We still set it up because the cat wants it. When the lights are turned on, he walks in between the strings and sleeps in the center. It’s warm, safe, and he’s invisible. However, to walk by the tree too closely and a paw appears out of nowhere to swat at you.
<hijack> Mrs. Duckster is heavy into all the holidays. Right now our front porch has three Halloween banner flags, about a dozen small (nine inch high) florescent plastic skeletons, three 12-inch furry spiders, cobwebs, a couple of really nice signs (“Scaredy Cats Welcome!”), and potted (blooming) orange mums all round.
The day after Hallowwen all will be replaced with Thanksgiving stuff. Then Christmas, followed by Winter Snowmen, Valentines Day, Spring Flowers, Memorial Day flags, ad infinitum.
</hijack>
We have a fake tree that we cover in lots of colored, steady lights, yards of gold tinsel, and faux-candy garland. This in addition to a bunch of ornaments, most of which have sentimental value; we have a good mix of balls and figurines, and a few really old ones that my sister and I made back in preschool.
Big, fake, but realistic looking tree. Red and gold (only) tinsel and ornaments – classy. (Hey, we’re easy to please). Angel with harp and porcelain head/hands. (And I’m agnostic. shrug).

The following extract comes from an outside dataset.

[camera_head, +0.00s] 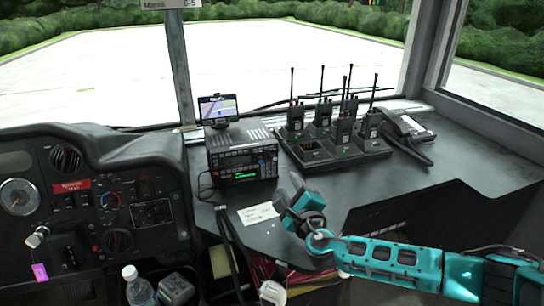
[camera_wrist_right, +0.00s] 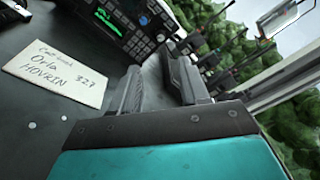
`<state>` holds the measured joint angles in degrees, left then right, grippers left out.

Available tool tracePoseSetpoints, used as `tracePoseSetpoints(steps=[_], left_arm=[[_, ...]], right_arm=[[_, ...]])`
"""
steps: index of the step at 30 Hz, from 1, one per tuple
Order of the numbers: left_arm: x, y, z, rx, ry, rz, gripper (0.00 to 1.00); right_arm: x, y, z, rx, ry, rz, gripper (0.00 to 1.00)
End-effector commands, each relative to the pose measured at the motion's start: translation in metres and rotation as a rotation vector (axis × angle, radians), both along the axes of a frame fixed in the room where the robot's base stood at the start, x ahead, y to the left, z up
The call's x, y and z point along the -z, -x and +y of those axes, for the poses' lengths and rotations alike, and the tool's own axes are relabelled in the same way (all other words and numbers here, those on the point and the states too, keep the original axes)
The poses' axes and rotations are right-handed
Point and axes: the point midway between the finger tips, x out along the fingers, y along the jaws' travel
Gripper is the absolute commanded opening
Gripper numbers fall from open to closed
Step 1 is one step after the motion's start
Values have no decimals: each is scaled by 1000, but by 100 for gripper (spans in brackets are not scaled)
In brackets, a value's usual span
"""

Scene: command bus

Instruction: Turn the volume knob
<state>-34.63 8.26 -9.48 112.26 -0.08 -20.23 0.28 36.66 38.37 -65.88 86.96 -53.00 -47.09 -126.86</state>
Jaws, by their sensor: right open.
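A black two-way radio unit (camera_head: 232,158) with a green lit display stands on the dashboard. Small controls line its front, and I cannot tell which is the volume knob. In the right wrist view the radio's front (camera_wrist_right: 118,20) shows at the top, with a small round knob (camera_wrist_right: 160,38) near its right end. My right gripper (camera_head: 291,190) is open and empty above the dashboard, right of the radio and in front of it. Its two fingers (camera_wrist_right: 157,78) point toward the radio and the charger area, apart from both. My left gripper is not in view.
A handwritten card (camera_head: 257,213) lies in front of the radio. A charger (camera_head: 316,154) with several upright walkie-talkies stands right of it. A small screen (camera_head: 218,109) sits on top of the radio. A handset (camera_head: 410,127) lies at far right. A bottle (camera_head: 138,287) is lower left.

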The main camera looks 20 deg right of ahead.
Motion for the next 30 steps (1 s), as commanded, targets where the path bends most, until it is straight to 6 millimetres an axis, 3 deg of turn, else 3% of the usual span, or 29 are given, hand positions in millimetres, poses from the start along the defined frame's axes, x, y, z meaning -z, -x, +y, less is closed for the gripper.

Strings of coloured lights, but not on the tree. Up in the rafters (for want of a better term) of the back deck as they look festive and help to illuminate the BBQ area.
Coloured, blinking, and REAL tree. No matter how good an artificial tree looks, (and I think never tree-ish enough) it still smells wrong.
They’re usually plantation thinnings, and the boy scouts sell them, so I have no idea why anybody would object to this. I never heard of anyone objecting to live trees until [b[Twiddle** disclaimed guilt in this here thread. Though I do know people who like to keep a tree growing in a pot.
Topper is a star but I don’t care much. it’s a bit tatty now, the next one might well be an angel. Ornaments are all sorts. Glass balls, yes. I have some little red apples i got in New York. Mr Cajela has embroidered cross-stitchy things his mum made.